About half of the public schools in the country now offer at least one full-day kindergarten class, up from 20% in the 1970s, according to the Early Childhood Longitudinal Study by the National Center for Education Statistics.

Nine states require districts to offer full-day kindergarten, with seven providing financial incentives for districts to do so. The governors of Indiana and Massachusetts placed full-day kindergarten at the top of their legislative agendas last year along with Arizona's Gov. Janet Napolitano.
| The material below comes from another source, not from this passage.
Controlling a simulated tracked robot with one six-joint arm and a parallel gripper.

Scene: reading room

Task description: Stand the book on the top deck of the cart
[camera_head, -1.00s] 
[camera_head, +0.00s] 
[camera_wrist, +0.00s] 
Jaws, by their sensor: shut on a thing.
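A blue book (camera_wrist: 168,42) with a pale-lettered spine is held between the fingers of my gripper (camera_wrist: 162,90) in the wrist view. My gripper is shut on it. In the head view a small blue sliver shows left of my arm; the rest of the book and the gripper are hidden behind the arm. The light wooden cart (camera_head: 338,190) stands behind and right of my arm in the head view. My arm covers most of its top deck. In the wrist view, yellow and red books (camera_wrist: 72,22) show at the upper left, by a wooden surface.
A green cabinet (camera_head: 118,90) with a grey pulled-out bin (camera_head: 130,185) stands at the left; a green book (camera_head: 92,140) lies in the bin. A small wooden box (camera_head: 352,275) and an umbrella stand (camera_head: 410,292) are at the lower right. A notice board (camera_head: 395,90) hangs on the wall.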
While full-day kindergarten tends to be preferred by working parents because it alleviates the need for half-day child care, there is little solid evidence that it improves academic achievement as children move into 1st grade and beyond. (Education Week, 1-26-05)


Birth to age 5 eyed 
The National Governors Association may soon set its sights on children even younger than age 3. In late January it released a report recommending that states devise long-range plans for serving the needs of all children from birth through age 5. "Building the Foundation for Bright Futures" is the product of two years of work by the association's task force on school readiness.

Moreover, three Democratic governors have made early-childhood program quality rating systems part of their legislative agendas this year. Under proposals in Arizona, Iowa and Wisconsin, more highly rated child-care centers would receive more state money to serve low-income families, and more highly rated preschools would be more likely to be chosen to take part in the states' preschool programs.
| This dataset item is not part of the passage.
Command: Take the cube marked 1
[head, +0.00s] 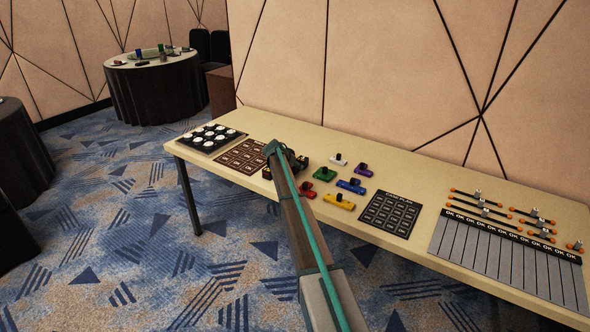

Sixteen states already have some form of quality-rating system. Rating systems typically measure indicators such as staff-child ratio and the educational credentials of the teachers. (Education Week, 2-9-05)

In California, advocates of universal preschool are regrouping since Gov. Arnold Schwarzenegger helped derail a proposed statewide ballot initiative in the spring of 2004. Pending legislation would set forth a legislative intent that California develop a cohesive strategy to ensure that children have access to quality preschool programs.

In 2002 the Bush administration proposed an early-childhood initiative to help states and local communities strengthen early learning for young children. The initiative included a new accountability system for the federal Head Start preschool grant program and recommendations that states develop voluntary guidelines on pre-reading and language skills.